→ Given exercise
Your task is to repeat all of the data exactly while excluding the pictures.

%%

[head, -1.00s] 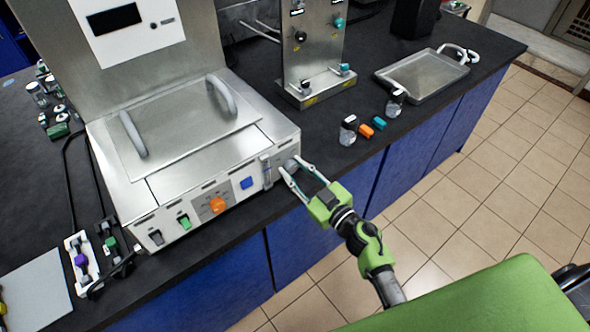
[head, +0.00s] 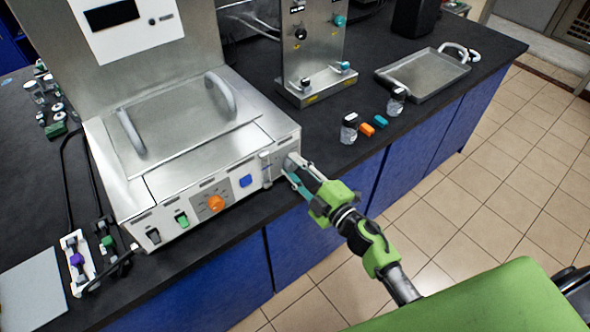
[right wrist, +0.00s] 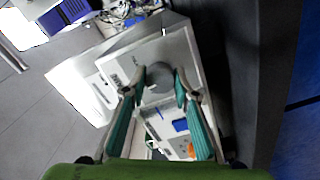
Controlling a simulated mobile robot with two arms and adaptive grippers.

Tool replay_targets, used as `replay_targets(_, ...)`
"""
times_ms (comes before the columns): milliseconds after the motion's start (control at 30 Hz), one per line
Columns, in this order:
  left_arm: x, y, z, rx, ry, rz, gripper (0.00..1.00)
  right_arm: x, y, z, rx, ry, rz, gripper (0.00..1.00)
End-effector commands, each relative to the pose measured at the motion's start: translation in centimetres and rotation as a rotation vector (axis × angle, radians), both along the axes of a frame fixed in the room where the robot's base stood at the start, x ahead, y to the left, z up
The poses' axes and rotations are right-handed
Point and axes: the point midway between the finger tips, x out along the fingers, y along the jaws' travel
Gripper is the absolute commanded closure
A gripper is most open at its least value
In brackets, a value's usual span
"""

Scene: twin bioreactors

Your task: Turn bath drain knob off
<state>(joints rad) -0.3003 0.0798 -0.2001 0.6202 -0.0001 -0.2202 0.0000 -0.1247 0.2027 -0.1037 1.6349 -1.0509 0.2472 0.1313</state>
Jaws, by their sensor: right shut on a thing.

%%

→ Answer to the task
[head, -1.00s] 
[head, +0.00s] 
[right wrist, +0.00s] 
Controlling a simulated mobile robot with two arms and adaptive grippers.

Tool replay_targets, used as `replay_targets(_, ...)`
"""
times_ms (comes before the columns): milliseconds after the motion's start (control at 30 Hz), one per line
Columns, in this order:
  left_arm: x, y, z, rx, ry, rz, gripper (0.00..1.00)
  right_arm: x, y, z, rx, ry, rz, gripper (0.00..1.00)
End-effector commands, each relative to the pose measured at the motion's start: translation in centimetres and rotation as a rotation vector (axis × angle, radians), both along the axes of a frame fixed in the room where the robot's base stood at the start, x ahead, y to the left, z up
The poses' axes and rotations are right-handed
Point and axes: the point midway between the finger tips, x out along the fingers, y along the jaws' travel
Gripper is the absolute commanded closure
A gripper is most open at its least value
In brackets, a value's usual span
"""

Scene: twin bioreactors

Your task: Turn bath drain knob off
<state>(joints rad) -0.3003 0.0798 -0.2001 0.6202 -0.0001 -0.2202 0.0000 -0.1247 0.2027 -0.1037 1.6349 -1.0509 0.2472 0.1313</state>
Jaws, by their sensor: right shut on a thing.

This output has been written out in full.